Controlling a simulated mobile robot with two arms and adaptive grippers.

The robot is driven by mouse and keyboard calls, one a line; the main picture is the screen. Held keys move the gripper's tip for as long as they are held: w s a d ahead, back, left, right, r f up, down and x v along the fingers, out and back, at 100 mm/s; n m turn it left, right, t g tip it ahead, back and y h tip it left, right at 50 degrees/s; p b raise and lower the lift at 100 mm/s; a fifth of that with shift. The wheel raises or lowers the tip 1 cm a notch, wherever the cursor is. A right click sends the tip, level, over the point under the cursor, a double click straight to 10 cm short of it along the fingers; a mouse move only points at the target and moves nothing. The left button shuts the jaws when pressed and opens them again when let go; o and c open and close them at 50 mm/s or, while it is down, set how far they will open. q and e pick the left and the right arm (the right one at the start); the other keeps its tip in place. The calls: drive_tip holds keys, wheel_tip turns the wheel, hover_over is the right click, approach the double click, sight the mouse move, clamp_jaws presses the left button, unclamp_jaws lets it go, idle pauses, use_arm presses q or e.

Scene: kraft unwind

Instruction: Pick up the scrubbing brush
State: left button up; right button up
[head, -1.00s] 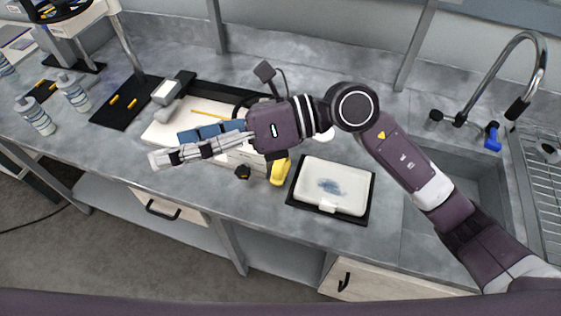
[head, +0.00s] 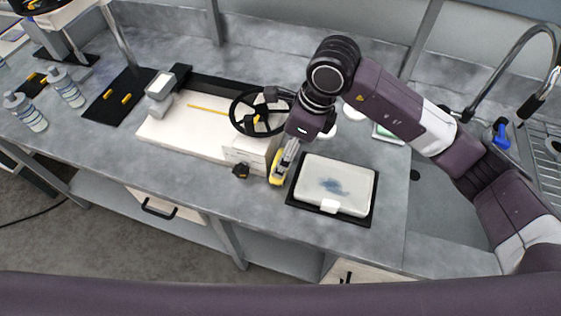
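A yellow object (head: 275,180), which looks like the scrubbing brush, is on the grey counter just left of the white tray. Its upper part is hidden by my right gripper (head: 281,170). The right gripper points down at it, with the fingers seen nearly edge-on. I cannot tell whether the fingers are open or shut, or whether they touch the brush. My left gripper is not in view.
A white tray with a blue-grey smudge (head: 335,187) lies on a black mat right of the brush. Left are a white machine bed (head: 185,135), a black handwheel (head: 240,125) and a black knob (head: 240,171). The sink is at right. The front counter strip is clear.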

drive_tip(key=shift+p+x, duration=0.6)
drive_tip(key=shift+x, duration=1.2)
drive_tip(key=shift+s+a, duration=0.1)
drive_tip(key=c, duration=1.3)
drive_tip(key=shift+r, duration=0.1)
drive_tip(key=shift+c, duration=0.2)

▶ Work to complete: For this exercise, gather every line of the data that contains the word "button".

▶ Result of this task:
The robot is driven by mouse and keyboard calls, one a line; the main picture is the screen. Held keys move the gripper's tip for as long as they are held: w s a d ahead, back, left, right, r f up, down and x v along the fingers, out and back, at 100 mm/s; n m turn it left, right, t g tip it ahead, back and y h tip it left, right at 50 degrees/s; p b raise and lower the lift at 100 mm/s; a fifth of that with shift. The wheel raises or lowers the tip 1 cm a notch, wherever the cursor is. A right click sends the tip, level, over the point under the cursor, a double click straight to 10 cm short of it along the fingers; a mouse move only points at the target and moves nothing. The left button shuts the jaws when pressed and opens them again when let go; o and c open and close them at 50 mm/s or, while it is down, set how far they will open. q and e pick the left and the right arm (the right one at the start); the other keeps its tip in place. The calls: drive_tip holds keys, wheel_tip turns the wheel, hover_over is the right click, approach the double click, sight the mouse move, clamp_jaws presses the left button, unclamp_jaws lets it go, idle pauses, use_arm presses q or e.
State: left button up; right button up

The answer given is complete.